Летописец, так же как и в тексте Сумбата, связывает завоевание Константинополя латинянами именно с «отступничеством» императора: болгарский царь, к которому бежал Алексей, высыпал перед ним великое множество золота и так сказал: «Вот, Алексей, предмет сей твоего желания, золото это бери вместо каких бы то ни было пищи и питья, так как из-за этого золота ты погубил царский дом христианский и развалил самодержавие греков». И так умер этот жалкий человек с голоду, лишенный помощи от Бога (ЦМТ: 46–47).
Что же помешало грузинской политической теологии оспаривать первенство у византийских императоров не только в сфере защиты религии, но также и в политической сфере на идеологическом уровне? В силу ряда обстоятельств, к которым я обращусь ниже, грузинской исторической литературе свойственна латентная антиимперскость.
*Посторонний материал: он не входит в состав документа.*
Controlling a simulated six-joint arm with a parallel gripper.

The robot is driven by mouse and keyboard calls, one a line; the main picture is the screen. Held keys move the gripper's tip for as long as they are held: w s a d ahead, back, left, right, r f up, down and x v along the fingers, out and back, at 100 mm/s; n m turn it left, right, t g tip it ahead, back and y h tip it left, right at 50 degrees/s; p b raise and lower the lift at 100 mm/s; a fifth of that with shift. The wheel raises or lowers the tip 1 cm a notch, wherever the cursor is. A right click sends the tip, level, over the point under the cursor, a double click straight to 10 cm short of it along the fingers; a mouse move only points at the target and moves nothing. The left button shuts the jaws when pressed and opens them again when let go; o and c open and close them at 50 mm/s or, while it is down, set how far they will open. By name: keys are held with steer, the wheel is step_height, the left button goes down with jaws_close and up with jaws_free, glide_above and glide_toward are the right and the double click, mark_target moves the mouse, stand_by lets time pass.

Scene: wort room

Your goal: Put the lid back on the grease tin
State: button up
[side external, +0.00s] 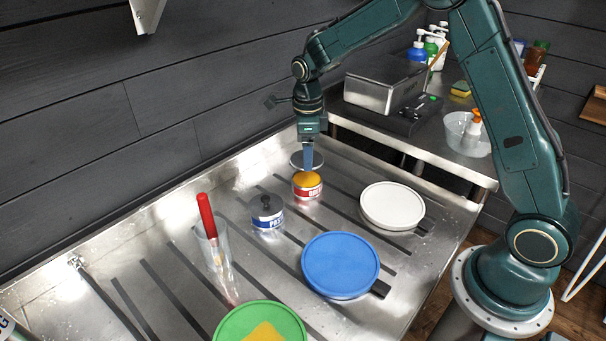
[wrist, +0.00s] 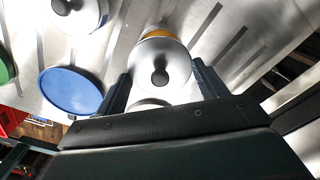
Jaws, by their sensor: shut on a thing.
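The grease tin (side external: 307,191) is a short round tin with a red label and a yellow-orange top of contents, upright on the steel drainer. Its lid (side external: 293,158) is a grey metal disc held above it. My gripper (side external: 308,165) is shut on the lid, with a finger showing in front of the disc. In the wrist view the lid (wrist: 160,58) has a black knob and lies between my fingers (wrist: 163,86). The tin's orange contents (wrist: 158,33) show past the lid's far edge, so much of the tin is hidden there.
A blue-labelled tin (side external: 267,219) with a black-knobbed lid stands close to the left. White (side external: 392,204), blue (side external: 340,264) and green (side external: 230,322) round lids lie nearby. A clear beaker (side external: 213,254) holds a red-handled tool. A metal box (side external: 374,92) stands on the back counter.

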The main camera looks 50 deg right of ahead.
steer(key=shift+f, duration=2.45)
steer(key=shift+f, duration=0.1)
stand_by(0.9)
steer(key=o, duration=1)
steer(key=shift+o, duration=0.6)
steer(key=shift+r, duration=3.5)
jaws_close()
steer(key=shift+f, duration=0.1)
Если мы рассмотрим сюжет основания Картлийских царств, то увидим одну парадигму, развернутую в двух сюжетах:
1) основание первого мифического Грузинского царства мифическим эпонимом грузин Картлосом связано с восстанием сыновей Таргамоса (общего предка кавказских народов согласно «Житию грузинских царей») под руководством старшего брата Хаоса (мифического эпонима армян);
2) основание первого иберийского царства связано с восстанием Парнаваза из рода Картлоса, наследника картлийских мамасахлисов, против поставленного Александром Македонским наместника Азона.
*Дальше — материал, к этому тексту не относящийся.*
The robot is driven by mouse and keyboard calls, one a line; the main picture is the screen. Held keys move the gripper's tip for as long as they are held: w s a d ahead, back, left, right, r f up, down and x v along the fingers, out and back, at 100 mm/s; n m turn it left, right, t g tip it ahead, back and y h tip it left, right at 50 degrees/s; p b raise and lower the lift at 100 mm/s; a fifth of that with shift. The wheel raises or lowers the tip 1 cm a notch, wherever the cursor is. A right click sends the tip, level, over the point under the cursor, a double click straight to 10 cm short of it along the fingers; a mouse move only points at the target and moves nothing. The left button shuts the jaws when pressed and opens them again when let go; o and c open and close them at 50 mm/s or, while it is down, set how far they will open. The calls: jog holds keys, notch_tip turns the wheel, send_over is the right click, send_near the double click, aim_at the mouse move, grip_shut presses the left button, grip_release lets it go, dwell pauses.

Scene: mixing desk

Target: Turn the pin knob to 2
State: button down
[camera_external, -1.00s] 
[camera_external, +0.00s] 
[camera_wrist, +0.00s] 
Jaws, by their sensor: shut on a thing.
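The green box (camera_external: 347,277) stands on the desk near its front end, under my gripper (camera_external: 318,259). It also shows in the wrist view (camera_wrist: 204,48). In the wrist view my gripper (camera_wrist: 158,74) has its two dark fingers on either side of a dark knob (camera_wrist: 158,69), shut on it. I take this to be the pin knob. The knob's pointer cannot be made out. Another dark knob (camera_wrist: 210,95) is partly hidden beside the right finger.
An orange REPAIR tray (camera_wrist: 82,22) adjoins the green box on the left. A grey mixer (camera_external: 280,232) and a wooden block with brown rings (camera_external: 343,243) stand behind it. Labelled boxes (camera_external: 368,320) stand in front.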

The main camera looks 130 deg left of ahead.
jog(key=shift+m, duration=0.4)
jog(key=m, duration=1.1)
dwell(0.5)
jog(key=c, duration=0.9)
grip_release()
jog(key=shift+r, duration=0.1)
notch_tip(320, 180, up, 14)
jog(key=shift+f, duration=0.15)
Таким образом, одним из важных структурирующих элементов сюжета является отпад от универсальной империи, в первом случае — вавилонской, а во втором — эллинской Александра Македонского. Противостояние превосходящей по политической силе империи является структурирующим звеном исторического сюжета, налагающим определенный отпечаток на дальнейшее осмысление идеи грузинской государственности.
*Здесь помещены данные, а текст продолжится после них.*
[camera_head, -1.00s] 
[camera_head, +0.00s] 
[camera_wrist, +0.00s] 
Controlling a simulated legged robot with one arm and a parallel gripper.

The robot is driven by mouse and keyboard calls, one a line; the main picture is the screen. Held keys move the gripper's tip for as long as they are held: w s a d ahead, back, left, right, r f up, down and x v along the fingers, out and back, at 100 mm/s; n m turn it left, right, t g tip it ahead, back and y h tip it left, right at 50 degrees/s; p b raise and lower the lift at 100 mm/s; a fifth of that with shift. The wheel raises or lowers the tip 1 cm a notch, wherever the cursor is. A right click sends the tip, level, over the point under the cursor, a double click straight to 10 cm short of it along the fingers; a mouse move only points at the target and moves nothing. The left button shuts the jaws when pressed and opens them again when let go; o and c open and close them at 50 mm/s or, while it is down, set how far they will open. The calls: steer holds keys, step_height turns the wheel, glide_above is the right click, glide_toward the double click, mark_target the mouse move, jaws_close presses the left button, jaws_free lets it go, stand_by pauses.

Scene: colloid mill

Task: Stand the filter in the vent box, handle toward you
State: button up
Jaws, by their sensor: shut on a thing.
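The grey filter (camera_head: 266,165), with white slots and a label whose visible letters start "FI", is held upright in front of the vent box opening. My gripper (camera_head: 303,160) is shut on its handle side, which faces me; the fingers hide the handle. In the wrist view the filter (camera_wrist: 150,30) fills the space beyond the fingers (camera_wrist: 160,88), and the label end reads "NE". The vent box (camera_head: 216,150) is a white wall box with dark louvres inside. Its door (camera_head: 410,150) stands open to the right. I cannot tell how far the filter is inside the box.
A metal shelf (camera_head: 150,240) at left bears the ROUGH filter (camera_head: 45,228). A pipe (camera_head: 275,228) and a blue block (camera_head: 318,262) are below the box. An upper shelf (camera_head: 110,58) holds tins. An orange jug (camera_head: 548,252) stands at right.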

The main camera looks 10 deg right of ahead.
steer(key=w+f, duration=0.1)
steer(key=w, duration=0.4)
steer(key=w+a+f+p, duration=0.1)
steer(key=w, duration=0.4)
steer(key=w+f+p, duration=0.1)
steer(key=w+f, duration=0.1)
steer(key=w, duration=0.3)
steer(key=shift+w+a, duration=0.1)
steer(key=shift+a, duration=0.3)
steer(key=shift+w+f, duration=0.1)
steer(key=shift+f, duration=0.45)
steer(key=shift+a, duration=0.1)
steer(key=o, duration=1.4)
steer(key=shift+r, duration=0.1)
Для интересующего нас периода важен аргумент Дмитрия Оболенского. Интерпретируя войну царя болгар Симеона с Византийской империей с точки зрения политической теологии, Оболенский пишет:
Политическая мысль, по крайней мере в Восточной Европе, находилась во власти идеи единой универсальной империи с центром в Константинополе. По определению эта империя была уникальным и всеохватным институтом. И вот Симеон, вдохновленный неудержимыми амбициями, убежденный в естественном превосходстве всего византийского и хорошо знающий восточно-римскую политическую философию, избрал единственный логический для него курс — попытаться стать хозяином расширенной Византийской империи, которая бы включала и Болгарию. Для достижения этой цели он должен был захватить Константинополь и взойти на императорский трон[210].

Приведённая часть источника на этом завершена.